Cuando ya eres sólo un número sabes que el infierno ha abierto sus puertas. El crimen alcanza contigo un nivel industrial, masivo; tu nombre y rostro se pierden en la suma total de la que hablan los noticiarios. Sería un dato espeluznante para otras latidudes, pero en nuestro México ya hemos rebasado tantas líneas rojas que todo parece normal. Ahora lo veo claro: otra puerta del infierno es la indiferencia, a muchos no les importa hasta que les toca de cerca. Otros más no quieren ver lo que sucede, miran para otro lado y no faltan los que han decidido no creer nada. A los muertos y desaparecidos nos amenaza el olvido, eso que viene a darle la victoria definitiva a nuestros verdugos y sus cómplices. El olvido es la verdadera muerte, la desaparición absoluta.

Me disculparé por tomar prestado (parafraseándolo) el título de una serie documental de televisión que cuenta cómo algunas víctimas dejan tras de sí diversas pistas que conducen hasta sus asesinos. El tema es muy conocido por los criminólogos y forenses que siempre, con razón, dicen que los muertos hablan. Pero en el caso de los desaparecidos las cosas suelen ser más complejas. Eres un desaparecido cuando te esfumas de repente, como si te perdieras en el limbo. En teoría no estás muerto, pero tampoco se puede confirmar que vives; todo lo que se sabe, si bien te va, es cuándo se te vio por última vez, con quién estabas, qué hiciste, a dónde ibas, cómo ibas vestido (esto es crucial, como luego veremos).

Si estás solo o nadie te extraña, estás desaparecido del modo más rotundo y, por lo mismo, ta vez ni siquiera oficialmente estás considerado como tal. No eres ni siquiera un número más, te hallas perdido por completo. Eso tiene como única ventaja que no dejas a nadie sufriendo interminablemente.

Pero no es el caso de la inmensa mayoría. Los desaparecidos en México suman legiones y quienes nos buscan o esperan son muchas más, porque se multiplican a través de madres, padres, hermanas y hermanos, esposas, hijas o amigos que preguntan por ti, salen a la calle, indagan, recorren morgues; luego van con palas a las fosas comunes y se abre entonces un silencio abismal de horas, días, meses y años.

En cierto sentido la desaparición supera a la muerte, porque deja esa profunda perturbación acerca de cuál ha sido tu destino. ¿Vives? ¿Moriste? Y si así fue, ¿cómo ocurrió? ¿por qué? Los únicos que lo saben son tus verdugos. Y los únicos a los que no les importa cuál fue tu suerte es a ellos y a sus cómplices en las polícías, la Guardia Nacional o el Ejército.

Por todo el país se han venido encontrando nuestros restos.
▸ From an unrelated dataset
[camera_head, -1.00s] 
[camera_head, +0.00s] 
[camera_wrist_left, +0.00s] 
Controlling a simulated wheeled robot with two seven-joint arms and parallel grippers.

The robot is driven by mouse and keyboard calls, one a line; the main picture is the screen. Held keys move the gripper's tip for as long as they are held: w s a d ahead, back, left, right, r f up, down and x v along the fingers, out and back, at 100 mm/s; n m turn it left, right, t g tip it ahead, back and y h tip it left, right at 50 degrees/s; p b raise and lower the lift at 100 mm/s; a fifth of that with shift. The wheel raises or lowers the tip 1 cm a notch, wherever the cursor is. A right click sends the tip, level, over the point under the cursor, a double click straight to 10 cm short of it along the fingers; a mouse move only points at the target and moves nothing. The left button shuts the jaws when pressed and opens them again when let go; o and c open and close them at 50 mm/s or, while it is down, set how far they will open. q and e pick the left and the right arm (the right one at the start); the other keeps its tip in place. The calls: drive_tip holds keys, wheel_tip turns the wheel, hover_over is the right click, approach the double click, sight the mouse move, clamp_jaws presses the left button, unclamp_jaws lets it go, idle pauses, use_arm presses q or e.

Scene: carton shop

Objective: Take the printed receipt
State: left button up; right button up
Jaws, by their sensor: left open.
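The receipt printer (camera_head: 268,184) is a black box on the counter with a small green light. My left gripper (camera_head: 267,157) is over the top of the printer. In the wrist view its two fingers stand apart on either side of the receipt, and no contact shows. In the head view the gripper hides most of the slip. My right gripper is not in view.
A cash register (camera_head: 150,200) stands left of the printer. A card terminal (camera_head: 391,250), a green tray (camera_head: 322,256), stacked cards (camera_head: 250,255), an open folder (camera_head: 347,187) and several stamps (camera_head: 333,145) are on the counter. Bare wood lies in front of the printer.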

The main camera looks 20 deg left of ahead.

Y cada vez queda más claro que tras nuestra desaparición hay muchos otros horrores: secuestro, trabajos forzados, tortura, indecibles humillaciones y ultrajes que preceden muchas veces a la muerte. Antes fue San Fernando, Tamaulipas, y ahora es Teuchitlán, Jalisco, pero esta vez de algún modo reaparecimos: nos manifestamos en cientos de zapatos, valijas y mochilas, carteras, incluso cartas, fotos o apuntes, además de la sangre, los restos cremados y los huesos de siempre. Todo eso delata a nuestro verdugos y a quienes los han consentido y hasta abrazado por años.

Todos ellos no nos perdonan que hayamos reaparecido, así sea a través de unos tenis o una mochila. Los enloquece que no nos hayamos ido del todo, que algo quede de nosotros. Algo que potencia nuestro recuerdo y la indignación de nuestras madres, esposas o hijos, y de toda una sociedad que empieza a estar horrorizada por tener un país plagado de crematorios y cementerio clandestinos.

No nos perdonan haberlos atrapado. Sé que no los atrapamos literalmente –y que eso difícilmente sucederá– , pero los hemos exhibido en toda su miseria y capacidad de manipulación. Negarlo es mejor para ellos y sus voceros, pero no les va a resultar fácil. Seguiremos reapareciendo de una forma u otra, como fantasmas si es preciso, hasta que México conozca la verdad y llegue por fin la justicia.